Pero más imprescindible es un marco jurídico, económico y social que dignifique y promueva la creación ética de la riqueza, su distribución, el diálogo y la confianza.

Sin seguridad no hay inversión. Sin inversión no hay empleo. Y sin empleo no hay riqueza ni vida digna posible. Si tenemos claro que crear riqueza está íntimamente vinculado a seguridad jurídica y a estabilidad, la conclusión es obvia: la seguridad (y la estabilidad) es una prioridad para construir una sociedad tejida en la confianza.

Se dirá que he exagerado o que no he sido preciso. O peor; se me acusará de demagogo revolucionario; de incendiario fiscal. Nada más lejos de mi propósito. Los que se dedican a lo tributario, o quienes lo padecen o lo han padecido, saben perfectamente lo que he querido decir, incluida la propia Administración. Saben leer entre líneas. Me conocen. Pondrán, eso sí, otros ejemplos para ilustrarlo mejor; precisarán más o menos. Pero el problema de fondo es el mismo.

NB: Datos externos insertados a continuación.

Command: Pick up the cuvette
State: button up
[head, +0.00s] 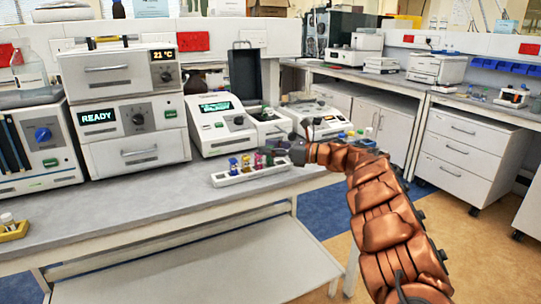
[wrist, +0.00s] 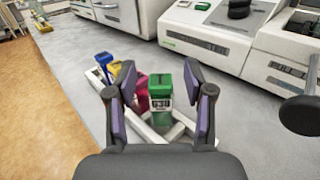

Y sí, hay solución. Una vez más, el diálogo y la colaboración. No la confrontación y los Tribunales. La fiscalidad colaborativa es el único camino. Las empresas, el súbdito vasallo, quiere certeza; quiere ser parte. Quiere dialogar; no que le impongan “un” criterio. Desea compartir “el” criterio; consensuarlo; debatirlo conjuntamente. Pero desde la confianza y la igualdad. No como hoy, desde la más absoluta desigualdad. Y no, no estoy loco. Solo siento rabia; rabia fiscal. Solo me siento un súbdito vasallo.